§ What needs to be done: Return the line containing "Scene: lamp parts", the line containing "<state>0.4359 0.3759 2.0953", and every line between them, exactly as they stand. Output nothing else.

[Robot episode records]
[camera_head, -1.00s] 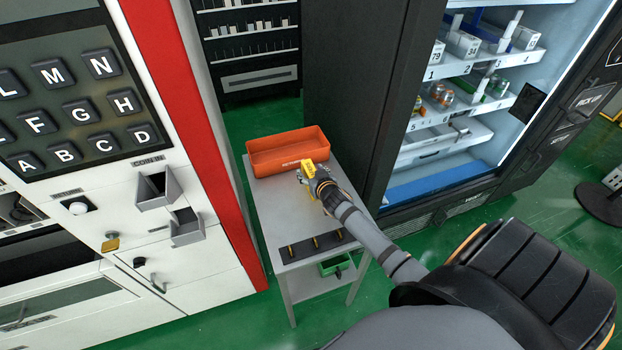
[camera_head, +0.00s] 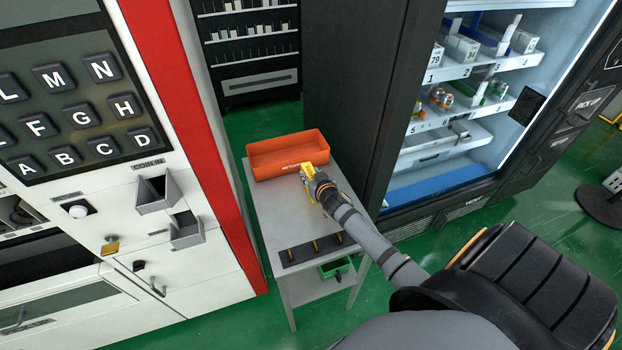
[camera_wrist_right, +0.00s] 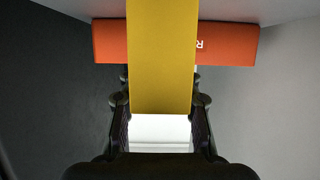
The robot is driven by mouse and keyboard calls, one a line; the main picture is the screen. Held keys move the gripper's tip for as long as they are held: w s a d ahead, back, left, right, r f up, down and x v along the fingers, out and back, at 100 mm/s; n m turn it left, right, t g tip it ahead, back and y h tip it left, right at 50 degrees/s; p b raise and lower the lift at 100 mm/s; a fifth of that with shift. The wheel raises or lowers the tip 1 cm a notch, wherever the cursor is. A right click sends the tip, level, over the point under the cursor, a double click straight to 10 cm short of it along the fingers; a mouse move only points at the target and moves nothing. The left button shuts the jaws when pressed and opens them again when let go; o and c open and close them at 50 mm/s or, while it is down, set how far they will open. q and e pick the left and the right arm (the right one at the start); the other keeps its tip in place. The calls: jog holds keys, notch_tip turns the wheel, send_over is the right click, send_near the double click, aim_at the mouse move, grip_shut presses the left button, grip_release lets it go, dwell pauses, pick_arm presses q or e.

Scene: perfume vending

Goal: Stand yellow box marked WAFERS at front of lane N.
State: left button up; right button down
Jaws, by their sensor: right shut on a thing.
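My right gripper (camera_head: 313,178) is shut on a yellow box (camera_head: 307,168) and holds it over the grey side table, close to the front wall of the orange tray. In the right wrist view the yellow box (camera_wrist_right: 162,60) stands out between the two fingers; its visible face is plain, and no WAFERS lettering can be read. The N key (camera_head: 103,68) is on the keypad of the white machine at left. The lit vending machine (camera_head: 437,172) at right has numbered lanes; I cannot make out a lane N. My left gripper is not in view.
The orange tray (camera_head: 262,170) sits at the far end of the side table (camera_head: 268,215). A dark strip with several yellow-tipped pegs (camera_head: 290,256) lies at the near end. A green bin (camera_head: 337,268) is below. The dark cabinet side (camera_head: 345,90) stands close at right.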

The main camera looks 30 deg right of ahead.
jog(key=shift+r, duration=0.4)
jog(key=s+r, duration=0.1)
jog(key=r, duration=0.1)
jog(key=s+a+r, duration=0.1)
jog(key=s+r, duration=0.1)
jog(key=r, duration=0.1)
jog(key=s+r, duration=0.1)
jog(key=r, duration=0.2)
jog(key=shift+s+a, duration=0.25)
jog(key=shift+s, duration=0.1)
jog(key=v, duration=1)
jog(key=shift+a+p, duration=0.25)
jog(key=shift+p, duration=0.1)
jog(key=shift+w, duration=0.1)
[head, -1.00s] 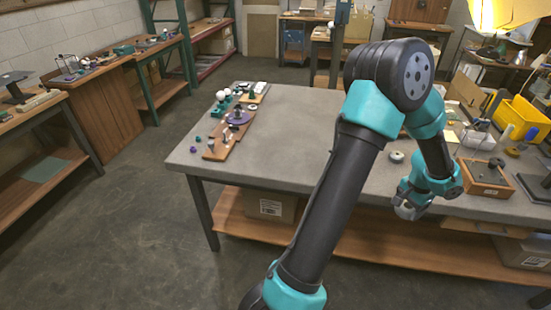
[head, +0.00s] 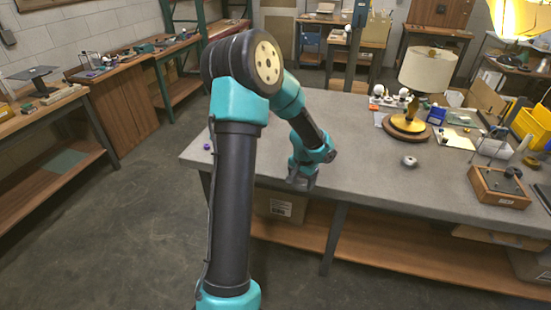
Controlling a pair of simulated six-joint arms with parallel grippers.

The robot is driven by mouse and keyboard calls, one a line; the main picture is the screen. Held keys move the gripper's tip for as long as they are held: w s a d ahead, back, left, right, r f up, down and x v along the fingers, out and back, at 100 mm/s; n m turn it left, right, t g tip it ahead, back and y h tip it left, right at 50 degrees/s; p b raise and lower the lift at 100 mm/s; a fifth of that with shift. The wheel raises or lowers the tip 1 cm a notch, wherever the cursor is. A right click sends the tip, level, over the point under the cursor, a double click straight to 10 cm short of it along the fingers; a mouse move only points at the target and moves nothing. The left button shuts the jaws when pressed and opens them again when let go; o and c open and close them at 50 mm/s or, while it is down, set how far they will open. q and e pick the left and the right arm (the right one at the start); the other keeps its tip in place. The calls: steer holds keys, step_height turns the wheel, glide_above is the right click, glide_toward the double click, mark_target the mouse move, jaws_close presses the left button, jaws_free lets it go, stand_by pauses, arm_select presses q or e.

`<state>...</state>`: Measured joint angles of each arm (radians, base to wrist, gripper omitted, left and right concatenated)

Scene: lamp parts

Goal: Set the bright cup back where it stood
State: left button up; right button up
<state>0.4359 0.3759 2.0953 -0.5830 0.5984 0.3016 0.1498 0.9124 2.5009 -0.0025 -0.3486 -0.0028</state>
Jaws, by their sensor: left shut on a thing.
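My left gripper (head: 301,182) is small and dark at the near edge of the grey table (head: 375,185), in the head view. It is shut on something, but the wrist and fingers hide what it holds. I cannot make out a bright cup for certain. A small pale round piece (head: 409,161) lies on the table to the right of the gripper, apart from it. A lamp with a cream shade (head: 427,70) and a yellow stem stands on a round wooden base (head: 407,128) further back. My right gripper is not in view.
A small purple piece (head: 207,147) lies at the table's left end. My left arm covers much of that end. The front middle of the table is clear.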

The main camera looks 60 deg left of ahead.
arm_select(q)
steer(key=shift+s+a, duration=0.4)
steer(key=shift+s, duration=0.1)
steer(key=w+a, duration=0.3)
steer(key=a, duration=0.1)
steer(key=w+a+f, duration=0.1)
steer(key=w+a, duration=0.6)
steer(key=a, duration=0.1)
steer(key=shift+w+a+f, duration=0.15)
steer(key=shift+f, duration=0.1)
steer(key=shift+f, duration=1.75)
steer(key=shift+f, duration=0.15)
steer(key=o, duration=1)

§ Output below:
Scene: lamp parts

Goal: Set the bright cup back where it stood
State: left button up; right button up
<state>0.4359 0.3759 2.0953 -0.5830 0.5984 0.3016 0.1498 0.9124 2.5009 -0.0025 -0.3486 -0.0028</state>

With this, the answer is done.